» **GIVEN PROBLEM**: Transcribe the records below exactly as they appear.

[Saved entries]

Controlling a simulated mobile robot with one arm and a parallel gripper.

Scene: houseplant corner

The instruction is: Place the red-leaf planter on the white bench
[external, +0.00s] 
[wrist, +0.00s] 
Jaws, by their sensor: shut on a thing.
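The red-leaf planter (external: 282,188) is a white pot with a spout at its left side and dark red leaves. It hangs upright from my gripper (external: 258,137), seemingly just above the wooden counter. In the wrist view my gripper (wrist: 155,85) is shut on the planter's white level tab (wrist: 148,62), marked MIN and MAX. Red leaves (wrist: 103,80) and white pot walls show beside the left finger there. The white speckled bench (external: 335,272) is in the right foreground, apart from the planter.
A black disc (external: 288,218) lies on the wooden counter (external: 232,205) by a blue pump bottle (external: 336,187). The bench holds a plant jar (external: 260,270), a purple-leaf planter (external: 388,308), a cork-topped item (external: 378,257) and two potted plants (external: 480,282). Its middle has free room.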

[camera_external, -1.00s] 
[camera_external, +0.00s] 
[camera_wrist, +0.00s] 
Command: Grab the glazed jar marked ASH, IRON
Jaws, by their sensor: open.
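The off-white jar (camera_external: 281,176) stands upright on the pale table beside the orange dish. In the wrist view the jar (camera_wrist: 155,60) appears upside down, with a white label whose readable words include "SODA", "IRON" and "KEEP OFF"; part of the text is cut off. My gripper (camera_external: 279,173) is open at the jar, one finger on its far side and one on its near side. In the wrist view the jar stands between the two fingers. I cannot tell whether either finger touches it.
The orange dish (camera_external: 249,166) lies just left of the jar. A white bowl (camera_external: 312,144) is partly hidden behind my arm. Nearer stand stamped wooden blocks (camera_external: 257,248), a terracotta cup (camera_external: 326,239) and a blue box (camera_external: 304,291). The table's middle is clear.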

» **COMPLETED EXERCISE**:
Controlling a simulated mobile robot with one arm and a parallel gripper.

Scene: houseplant corner

The instruction is: Place the red-leaf planter on the white bench
[external, +0.00s] 
[wrist, +0.00s] 
Jaws, by their sensor: shut on a thing.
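The red-leaf planter (external: 282,188) is a white pot with a spout at its left side and dark red leaves. It hangs upright from my gripper (external: 258,137), seemingly just above the wooden counter. In the wrist view my gripper (wrist: 155,85) is shut on the planter's white level tab (wrist: 148,62), marked MIN and MAX. Red leaves (wrist: 103,80) and white pot walls show beside the left finger there. The white speckled bench (external: 335,272) is in the right foreground, apart from the planter.
A black disc (external: 288,218) lies on the wooden counter (external: 232,205) by a blue pump bottle (external: 336,187). The bench holds a plant jar (external: 260,270), a purple-leaf planter (external: 388,308), a cork-topped item (external: 378,257) and two potted plants (external: 480,282). Its middle has free room.

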[camera_external, -1.00s] 
[camera_external, +0.00s] 
[camera_wrist, +0.00s] 
Command: Grab the glazed jar marked ASH, IRON
Jaws, by their sensor: open.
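The off-white jar (camera_external: 281,176) stands upright on the pale table beside the orange dish. In the wrist view the jar (camera_wrist: 155,60) appears upside down, with a white label whose readable words include "SODA", "IRON" and "KEEP OFF"; part of the text is cut off. My gripper (camera_external: 279,173) is open at the jar, one finger on its far side and one on its near side. In the wrist view the jar stands between the two fingers. I cannot tell whether either finger touches it.
The orange dish (camera_external: 249,166) lies just left of the jar. A white bowl (camera_external: 312,144) is partly hidden behind my arm. Nearer stand stamped wooden blocks (camera_external: 257,248), a terracotta cup (camera_external: 326,239) and a blue box (camera_external: 304,291). The table's middle is clear.

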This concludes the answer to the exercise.